We recommend that States be required to solicit meaningful parent input on the Program Standards through, for example, community cafés, parent surveys, focus groups, and/or participation of parents in the design, review and adoption of the standards. The Program Standards should align with and link to the Family Leadership and Support Standards that we recommend be required as part of a successful State Plan.

Frank Farrow, Director, Center for the Study of Social Policy
Judy Langford, Senior Fellow and Director, Strengthening Families Initiative, Center for the Study of Social Policy
Teresa Rafael, Executive Director, National Alliance of Children's Trust and Prevention Funds

On behalf of the Office of the Governor of the State of Illinois, the Illinois State Board of Education and the Illinois Department of Human Services: While we support the Administration’s effort to encourage States to develop Tiered Quality Rating and Improvement Systems and Standards that improve learning outcomes, we recommend clarification of the specific requirements under this section. Specifically:
• A common statewide set of tiered Program Standards. Different early learning and development programs are governed by different standards. For example, there are national models for home visiting that set forth specific program standards. While States can seek to align program standards, it is not clear what the Administration means by a common statewide set of program standards. We recommend that the Administration clarify that States should articulate how they will align and link early learning and development programs, but that a common or unified set of standards is not required.
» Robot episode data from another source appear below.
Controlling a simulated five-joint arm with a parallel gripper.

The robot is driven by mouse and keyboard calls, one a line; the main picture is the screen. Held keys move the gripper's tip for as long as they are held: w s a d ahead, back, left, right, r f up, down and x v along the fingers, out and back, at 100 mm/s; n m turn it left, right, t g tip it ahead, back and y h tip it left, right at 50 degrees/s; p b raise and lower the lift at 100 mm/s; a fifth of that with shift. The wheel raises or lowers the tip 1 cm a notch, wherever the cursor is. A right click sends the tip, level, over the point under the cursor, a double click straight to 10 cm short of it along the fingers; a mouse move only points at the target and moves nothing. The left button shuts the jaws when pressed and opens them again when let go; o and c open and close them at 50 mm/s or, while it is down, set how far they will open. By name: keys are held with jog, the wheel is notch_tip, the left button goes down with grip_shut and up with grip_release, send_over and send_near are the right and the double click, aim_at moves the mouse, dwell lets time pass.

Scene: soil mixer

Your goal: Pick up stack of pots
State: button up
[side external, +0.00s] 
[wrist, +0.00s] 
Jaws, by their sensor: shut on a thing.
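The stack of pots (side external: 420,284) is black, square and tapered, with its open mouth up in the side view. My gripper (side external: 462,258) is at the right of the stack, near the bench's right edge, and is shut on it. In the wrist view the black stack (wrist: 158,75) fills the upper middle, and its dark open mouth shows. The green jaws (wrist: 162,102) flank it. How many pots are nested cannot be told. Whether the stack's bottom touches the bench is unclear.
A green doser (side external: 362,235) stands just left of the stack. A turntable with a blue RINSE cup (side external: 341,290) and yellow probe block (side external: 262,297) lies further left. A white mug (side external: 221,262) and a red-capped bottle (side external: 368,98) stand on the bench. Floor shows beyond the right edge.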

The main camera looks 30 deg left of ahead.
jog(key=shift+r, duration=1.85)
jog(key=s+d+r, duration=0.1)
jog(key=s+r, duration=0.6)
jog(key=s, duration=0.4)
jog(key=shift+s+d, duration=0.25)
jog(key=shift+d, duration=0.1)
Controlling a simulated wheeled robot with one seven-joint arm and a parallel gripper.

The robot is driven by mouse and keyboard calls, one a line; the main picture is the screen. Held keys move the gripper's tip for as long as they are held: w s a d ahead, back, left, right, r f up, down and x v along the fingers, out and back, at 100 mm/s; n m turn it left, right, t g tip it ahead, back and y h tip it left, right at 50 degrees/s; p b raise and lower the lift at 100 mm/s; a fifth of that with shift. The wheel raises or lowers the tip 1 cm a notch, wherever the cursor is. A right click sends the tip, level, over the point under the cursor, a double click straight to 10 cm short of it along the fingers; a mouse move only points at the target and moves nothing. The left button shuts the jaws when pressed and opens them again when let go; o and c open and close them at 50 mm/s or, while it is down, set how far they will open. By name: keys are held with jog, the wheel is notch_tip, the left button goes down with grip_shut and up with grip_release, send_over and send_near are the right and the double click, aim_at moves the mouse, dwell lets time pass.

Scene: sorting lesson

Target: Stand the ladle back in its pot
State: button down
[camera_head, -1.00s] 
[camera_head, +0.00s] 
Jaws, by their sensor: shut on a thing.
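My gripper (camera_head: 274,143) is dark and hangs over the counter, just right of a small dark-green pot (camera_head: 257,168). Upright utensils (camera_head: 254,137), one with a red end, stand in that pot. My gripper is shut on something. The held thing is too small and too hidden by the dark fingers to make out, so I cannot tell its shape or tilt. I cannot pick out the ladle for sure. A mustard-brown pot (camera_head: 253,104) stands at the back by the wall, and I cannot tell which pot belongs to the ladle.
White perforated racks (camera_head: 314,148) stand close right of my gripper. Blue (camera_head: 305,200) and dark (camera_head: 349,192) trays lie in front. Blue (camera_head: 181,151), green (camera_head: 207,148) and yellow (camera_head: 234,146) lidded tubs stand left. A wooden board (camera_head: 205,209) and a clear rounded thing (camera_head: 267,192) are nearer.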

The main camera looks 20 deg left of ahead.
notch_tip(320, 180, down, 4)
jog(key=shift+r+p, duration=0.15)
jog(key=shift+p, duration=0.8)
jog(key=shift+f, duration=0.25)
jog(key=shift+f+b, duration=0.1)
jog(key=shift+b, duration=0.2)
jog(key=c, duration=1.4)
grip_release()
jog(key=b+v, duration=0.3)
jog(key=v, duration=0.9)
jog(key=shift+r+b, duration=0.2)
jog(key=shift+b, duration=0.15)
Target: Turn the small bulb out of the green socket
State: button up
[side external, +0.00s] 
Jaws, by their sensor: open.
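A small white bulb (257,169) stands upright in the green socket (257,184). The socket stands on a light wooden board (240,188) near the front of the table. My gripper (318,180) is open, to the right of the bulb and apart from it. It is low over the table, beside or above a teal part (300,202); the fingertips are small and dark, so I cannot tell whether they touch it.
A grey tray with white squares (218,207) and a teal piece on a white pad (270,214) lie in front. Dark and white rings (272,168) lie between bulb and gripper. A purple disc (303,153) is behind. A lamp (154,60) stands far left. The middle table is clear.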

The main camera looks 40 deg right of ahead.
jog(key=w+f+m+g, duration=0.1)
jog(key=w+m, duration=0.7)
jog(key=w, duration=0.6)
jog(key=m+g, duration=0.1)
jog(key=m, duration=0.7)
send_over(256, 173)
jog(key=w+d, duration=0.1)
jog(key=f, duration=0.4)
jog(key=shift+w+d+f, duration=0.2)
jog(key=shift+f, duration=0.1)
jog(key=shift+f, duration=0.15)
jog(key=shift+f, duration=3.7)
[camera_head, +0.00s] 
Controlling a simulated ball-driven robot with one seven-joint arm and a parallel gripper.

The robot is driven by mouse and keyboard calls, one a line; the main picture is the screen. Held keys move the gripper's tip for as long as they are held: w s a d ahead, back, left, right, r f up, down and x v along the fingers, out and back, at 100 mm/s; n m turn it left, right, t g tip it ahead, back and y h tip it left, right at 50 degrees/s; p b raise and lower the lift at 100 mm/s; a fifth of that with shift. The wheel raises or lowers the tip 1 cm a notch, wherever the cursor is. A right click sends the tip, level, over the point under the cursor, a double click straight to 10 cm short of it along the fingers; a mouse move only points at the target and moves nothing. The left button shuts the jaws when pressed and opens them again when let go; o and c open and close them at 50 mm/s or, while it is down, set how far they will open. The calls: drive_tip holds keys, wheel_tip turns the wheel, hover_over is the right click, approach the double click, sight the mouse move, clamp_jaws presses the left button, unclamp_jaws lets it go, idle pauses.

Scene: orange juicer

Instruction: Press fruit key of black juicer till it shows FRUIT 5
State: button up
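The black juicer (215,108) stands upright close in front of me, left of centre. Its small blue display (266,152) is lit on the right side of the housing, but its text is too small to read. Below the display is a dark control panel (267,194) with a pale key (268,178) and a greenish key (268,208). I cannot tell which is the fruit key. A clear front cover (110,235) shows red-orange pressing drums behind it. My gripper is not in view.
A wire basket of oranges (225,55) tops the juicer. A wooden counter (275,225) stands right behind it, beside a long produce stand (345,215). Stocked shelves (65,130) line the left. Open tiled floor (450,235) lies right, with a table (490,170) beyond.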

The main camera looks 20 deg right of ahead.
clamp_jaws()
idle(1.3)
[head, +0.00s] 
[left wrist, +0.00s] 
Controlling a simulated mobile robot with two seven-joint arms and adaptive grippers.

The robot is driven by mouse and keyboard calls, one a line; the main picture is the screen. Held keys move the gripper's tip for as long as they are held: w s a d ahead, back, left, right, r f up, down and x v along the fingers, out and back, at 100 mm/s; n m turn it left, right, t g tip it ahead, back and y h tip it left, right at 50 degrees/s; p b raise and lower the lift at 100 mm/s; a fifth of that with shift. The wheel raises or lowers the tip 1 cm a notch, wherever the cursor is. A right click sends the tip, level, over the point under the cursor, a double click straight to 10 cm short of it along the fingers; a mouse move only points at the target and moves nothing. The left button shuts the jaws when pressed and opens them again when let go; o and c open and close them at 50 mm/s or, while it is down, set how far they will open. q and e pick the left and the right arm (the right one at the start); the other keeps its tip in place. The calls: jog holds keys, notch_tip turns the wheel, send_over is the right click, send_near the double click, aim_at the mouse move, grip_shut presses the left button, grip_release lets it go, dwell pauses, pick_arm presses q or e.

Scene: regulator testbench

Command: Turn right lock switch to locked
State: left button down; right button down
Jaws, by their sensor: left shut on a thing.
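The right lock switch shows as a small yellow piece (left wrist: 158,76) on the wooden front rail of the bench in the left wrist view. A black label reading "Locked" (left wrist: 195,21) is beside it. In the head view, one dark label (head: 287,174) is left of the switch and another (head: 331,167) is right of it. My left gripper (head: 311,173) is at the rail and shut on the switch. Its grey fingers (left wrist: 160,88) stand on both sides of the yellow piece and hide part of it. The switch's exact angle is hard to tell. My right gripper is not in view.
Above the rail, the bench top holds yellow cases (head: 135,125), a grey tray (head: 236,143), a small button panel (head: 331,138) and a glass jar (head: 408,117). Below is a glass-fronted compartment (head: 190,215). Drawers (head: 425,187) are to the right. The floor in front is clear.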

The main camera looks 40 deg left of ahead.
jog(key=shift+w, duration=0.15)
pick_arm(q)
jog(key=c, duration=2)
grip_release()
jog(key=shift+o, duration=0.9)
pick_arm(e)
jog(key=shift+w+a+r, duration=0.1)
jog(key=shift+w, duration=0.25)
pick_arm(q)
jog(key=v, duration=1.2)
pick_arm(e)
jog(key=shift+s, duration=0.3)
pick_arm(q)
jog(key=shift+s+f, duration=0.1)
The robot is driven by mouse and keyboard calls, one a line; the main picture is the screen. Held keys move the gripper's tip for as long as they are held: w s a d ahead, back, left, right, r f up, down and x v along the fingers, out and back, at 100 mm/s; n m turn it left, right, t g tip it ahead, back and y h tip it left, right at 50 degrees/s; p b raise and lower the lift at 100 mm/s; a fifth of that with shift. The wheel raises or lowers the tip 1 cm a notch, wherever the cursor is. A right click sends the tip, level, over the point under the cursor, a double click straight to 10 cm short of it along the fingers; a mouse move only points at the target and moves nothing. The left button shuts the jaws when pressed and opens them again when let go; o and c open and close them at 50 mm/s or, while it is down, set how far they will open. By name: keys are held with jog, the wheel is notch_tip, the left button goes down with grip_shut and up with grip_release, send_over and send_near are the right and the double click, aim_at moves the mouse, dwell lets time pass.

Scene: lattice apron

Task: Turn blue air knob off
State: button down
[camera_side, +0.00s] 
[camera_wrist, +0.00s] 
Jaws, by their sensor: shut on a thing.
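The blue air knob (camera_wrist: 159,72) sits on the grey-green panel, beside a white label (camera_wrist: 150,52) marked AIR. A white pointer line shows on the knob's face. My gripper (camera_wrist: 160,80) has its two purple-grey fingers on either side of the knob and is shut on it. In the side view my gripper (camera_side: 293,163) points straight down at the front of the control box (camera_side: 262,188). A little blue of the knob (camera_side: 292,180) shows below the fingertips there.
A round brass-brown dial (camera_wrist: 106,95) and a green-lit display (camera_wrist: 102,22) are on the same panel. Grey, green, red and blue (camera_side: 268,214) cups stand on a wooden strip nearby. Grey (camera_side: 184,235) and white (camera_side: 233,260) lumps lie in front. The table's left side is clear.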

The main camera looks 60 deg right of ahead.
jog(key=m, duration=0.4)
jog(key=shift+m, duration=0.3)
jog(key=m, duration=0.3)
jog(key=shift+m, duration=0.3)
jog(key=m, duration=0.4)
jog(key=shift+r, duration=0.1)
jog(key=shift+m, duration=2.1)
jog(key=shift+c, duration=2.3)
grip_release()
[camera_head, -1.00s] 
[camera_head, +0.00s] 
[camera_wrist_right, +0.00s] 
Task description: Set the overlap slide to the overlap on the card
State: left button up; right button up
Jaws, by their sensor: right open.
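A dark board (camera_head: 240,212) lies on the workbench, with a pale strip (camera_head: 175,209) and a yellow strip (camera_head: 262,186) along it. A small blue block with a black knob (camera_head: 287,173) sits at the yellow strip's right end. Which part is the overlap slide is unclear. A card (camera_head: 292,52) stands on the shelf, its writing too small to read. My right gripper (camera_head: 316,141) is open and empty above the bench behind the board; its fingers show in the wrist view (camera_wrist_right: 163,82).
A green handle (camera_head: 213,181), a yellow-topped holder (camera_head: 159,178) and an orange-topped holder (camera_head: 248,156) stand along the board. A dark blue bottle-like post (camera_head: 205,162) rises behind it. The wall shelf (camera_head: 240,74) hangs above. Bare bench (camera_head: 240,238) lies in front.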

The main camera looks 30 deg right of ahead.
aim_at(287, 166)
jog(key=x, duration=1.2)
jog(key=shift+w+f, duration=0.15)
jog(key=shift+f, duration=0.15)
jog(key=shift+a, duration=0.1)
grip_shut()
• Linking the tiered Quality Rating and Improvement System to the State licensing system. We recommend that this requirement be amended to provide that QRIS and licensing systems should be linked “as appropriate.” Again, it is important to recognize the wide variation in purpose and design of different early learning and development programs. For example early intervention services provided under Part C of IDEA, home visiting programs and some Pre-K programs are not necessarily part of State licensing systems. While the goal is to improve the quality and alignment of all early learning and development programs, it is important to be mindful of the critical differences among these programs, and how they fit within a State’s quality rating and licensing systems.